#### To be done:
Your copy of the material must match it exactly, except that pictures are dropped.

··· Records for the exercise

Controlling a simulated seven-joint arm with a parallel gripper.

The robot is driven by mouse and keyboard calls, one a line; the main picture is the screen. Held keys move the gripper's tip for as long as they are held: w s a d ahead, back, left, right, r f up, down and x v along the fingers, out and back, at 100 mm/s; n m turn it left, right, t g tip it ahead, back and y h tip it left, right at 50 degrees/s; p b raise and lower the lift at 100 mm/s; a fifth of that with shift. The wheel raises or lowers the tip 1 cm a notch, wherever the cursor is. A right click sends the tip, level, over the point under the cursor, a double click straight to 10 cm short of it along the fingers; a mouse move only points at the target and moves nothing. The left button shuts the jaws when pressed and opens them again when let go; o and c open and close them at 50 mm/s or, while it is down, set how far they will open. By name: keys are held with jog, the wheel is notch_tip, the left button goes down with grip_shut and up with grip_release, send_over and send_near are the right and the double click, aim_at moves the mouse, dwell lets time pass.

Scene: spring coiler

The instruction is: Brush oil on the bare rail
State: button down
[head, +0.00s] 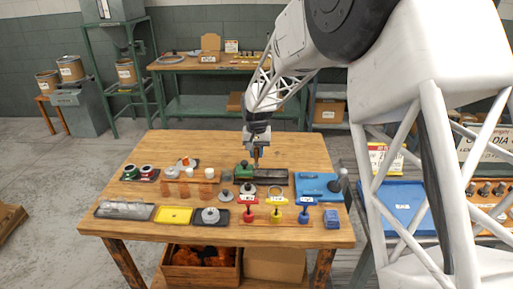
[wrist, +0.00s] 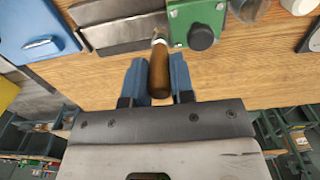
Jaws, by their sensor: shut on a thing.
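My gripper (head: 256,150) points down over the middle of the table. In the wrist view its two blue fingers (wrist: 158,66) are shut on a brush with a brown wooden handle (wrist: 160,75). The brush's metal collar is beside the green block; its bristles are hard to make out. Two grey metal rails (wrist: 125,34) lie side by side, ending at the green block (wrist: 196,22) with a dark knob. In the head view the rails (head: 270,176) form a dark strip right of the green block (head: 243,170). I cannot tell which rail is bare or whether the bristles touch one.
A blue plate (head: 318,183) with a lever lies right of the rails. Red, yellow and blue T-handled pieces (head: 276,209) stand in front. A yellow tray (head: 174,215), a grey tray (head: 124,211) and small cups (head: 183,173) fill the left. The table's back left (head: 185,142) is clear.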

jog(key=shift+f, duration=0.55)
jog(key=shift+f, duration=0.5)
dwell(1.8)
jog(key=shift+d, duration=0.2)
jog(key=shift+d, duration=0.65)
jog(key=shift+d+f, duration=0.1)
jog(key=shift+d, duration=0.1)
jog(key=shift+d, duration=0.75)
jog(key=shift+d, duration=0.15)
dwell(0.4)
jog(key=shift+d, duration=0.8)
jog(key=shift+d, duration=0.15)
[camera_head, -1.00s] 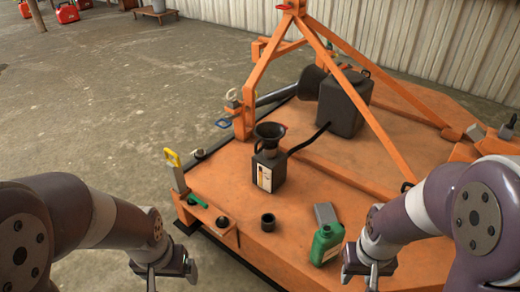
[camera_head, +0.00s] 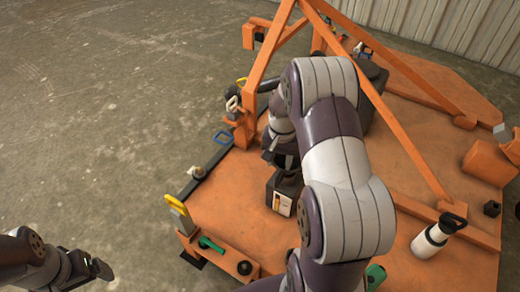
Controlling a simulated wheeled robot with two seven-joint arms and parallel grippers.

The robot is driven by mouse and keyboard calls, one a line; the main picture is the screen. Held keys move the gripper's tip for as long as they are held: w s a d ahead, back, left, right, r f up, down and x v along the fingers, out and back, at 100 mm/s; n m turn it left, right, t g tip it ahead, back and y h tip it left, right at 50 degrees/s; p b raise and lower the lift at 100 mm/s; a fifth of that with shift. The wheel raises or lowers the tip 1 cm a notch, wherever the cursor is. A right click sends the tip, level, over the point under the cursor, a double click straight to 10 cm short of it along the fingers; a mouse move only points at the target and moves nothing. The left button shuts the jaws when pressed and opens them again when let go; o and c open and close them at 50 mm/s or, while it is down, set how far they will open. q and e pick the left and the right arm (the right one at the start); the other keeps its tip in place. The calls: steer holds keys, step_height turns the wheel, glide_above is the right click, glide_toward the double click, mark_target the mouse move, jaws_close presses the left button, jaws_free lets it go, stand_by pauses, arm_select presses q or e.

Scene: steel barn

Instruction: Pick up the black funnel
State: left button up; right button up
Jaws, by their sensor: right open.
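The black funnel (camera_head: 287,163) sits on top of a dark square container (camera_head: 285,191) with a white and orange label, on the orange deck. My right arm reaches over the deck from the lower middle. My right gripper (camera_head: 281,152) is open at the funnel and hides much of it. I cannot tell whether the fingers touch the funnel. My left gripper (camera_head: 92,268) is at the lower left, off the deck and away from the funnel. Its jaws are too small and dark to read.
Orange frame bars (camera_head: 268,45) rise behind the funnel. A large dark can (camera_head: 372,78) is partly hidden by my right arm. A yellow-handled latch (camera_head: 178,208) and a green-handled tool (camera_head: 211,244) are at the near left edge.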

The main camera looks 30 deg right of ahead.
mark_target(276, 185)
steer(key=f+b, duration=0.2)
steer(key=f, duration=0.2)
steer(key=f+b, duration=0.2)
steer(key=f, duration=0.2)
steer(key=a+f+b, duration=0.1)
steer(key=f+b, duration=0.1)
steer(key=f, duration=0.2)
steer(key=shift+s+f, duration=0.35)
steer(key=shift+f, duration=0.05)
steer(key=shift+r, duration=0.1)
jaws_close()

······

#### Exercise answer:
Controlling a simulated seven-joint arm with a parallel gripper.

The robot is driven by mouse and keyboard calls, one a line; the main picture is the screen. Held keys move the gripper's tip for as long as they are held: w s a d ahead, back, left, right, r f up, down and x v along the fingers, out and back, at 100 mm/s; n m turn it left, right, t g tip it ahead, back and y h tip it left, right at 50 degrees/s; p b raise and lower the lift at 100 mm/s; a fifth of that with shift. The wheel raises or lowers the tip 1 cm a notch, wherever the cursor is. A right click sends the tip, level, over the point under the cursor, a double click straight to 10 cm short of it along the fingers; a mouse move only points at the target and moves nothing. The left button shuts the jaws when pressed and opens them again when let go; o and c open and close them at 50 mm/s or, while it is down, set how far they will open. By name: keys are held with jog, the wheel is notch_tip, the left button goes down with grip_shut and up with grip_release, send_over and send_near are the right and the double click, aim_at moves the mouse, dwell lets time pass.

Scene: spring coiler

The instruction is: Brush oil on the bare rail
State: button down
[head, +0.00s] 
[wrist, +0.00s] 
Jaws, by their sensor: shut on a thing.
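My gripper (head: 256,150) points down over the middle of the table. In the wrist view its two blue fingers (wrist: 158,66) are shut on a brush with a brown wooden handle (wrist: 160,75). The brush's metal collar is beside the green block; its bristles are hard to make out. Two grey metal rails (wrist: 125,34) lie side by side, ending at the green block (wrist: 196,22) with a dark knob. In the head view the rails (head: 270,176) form a dark strip right of the green block (head: 243,170). I cannot tell which rail is bare or whether the bristles touch one.
A blue plate (head: 318,183) with a lever lies right of the rails. Red, yellow and blue T-handled pieces (head: 276,209) stand in front. A yellow tray (head: 174,215), a grey tray (head: 124,211) and small cups (head: 183,173) fill the left. The table's back left (head: 185,142) is clear.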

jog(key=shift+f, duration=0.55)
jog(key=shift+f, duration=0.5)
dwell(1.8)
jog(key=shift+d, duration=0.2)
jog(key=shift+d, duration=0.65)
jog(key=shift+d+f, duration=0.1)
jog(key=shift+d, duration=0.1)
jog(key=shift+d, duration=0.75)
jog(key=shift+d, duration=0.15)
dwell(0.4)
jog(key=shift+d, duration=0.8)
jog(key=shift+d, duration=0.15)
[camera_head, -1.00s] 
[camera_head, +0.00s] 
Controlling a simulated wheeled robot with two seven-joint arms and parallel grippers.

The robot is driven by mouse and keyboard calls, one a line; the main picture is the screen. Held keys move the gripper's tip for as long as they are held: w s a d ahead, back, left, right, r f up, down and x v along the fingers, out and back, at 100 mm/s; n m turn it left, right, t g tip it ahead, back and y h tip it left, right at 50 degrees/s; p b raise and lower the lift at 100 mm/s; a fifth of that with shift. The wheel raises or lowers the tip 1 cm a notch, wherever the cursor is. A right click sends the tip, level, over the point under the cursor, a double click straight to 10 cm short of it along the fingers; a mouse move only points at the target and moves nothing. The left button shuts the jaws when pressed and opens them again when let go; o and c open and close them at 50 mm/s or, while it is down, set how far they will open. q and e pick the left and the right arm (the right one at the start); the other keeps its tip in place. The calls: steer holds keys, step_height turns the wheel, glide_above is the right click, glide_toward the double click, mark_target the mouse move, jaws_close presses the left button, jaws_free lets it go, stand_by pauses, arm_select presses q or e.

Scene: steel barn

Instruction: Pick up the black funnel
State: left button up; right button up
Jaws, by their sensor: right open.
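The black funnel (camera_head: 287,163) sits on top of a dark square container (camera_head: 285,191) with a white and orange label, on the orange deck. My right arm reaches over the deck from the lower middle. My right gripper (camera_head: 281,152) is open at the funnel and hides much of it. I cannot tell whether the fingers touch the funnel. My left gripper (camera_head: 92,268) is at the lower left, off the deck and away from the funnel. Its jaws are too small and dark to read.
Orange frame bars (camera_head: 268,45) rise behind the funnel. A large dark can (camera_head: 372,78) is partly hidden by my right arm. A yellow-handled latch (camera_head: 178,208) and a green-handled tool (camera_head: 211,244) are at the near left edge.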

The main camera looks 30 deg right of ahead.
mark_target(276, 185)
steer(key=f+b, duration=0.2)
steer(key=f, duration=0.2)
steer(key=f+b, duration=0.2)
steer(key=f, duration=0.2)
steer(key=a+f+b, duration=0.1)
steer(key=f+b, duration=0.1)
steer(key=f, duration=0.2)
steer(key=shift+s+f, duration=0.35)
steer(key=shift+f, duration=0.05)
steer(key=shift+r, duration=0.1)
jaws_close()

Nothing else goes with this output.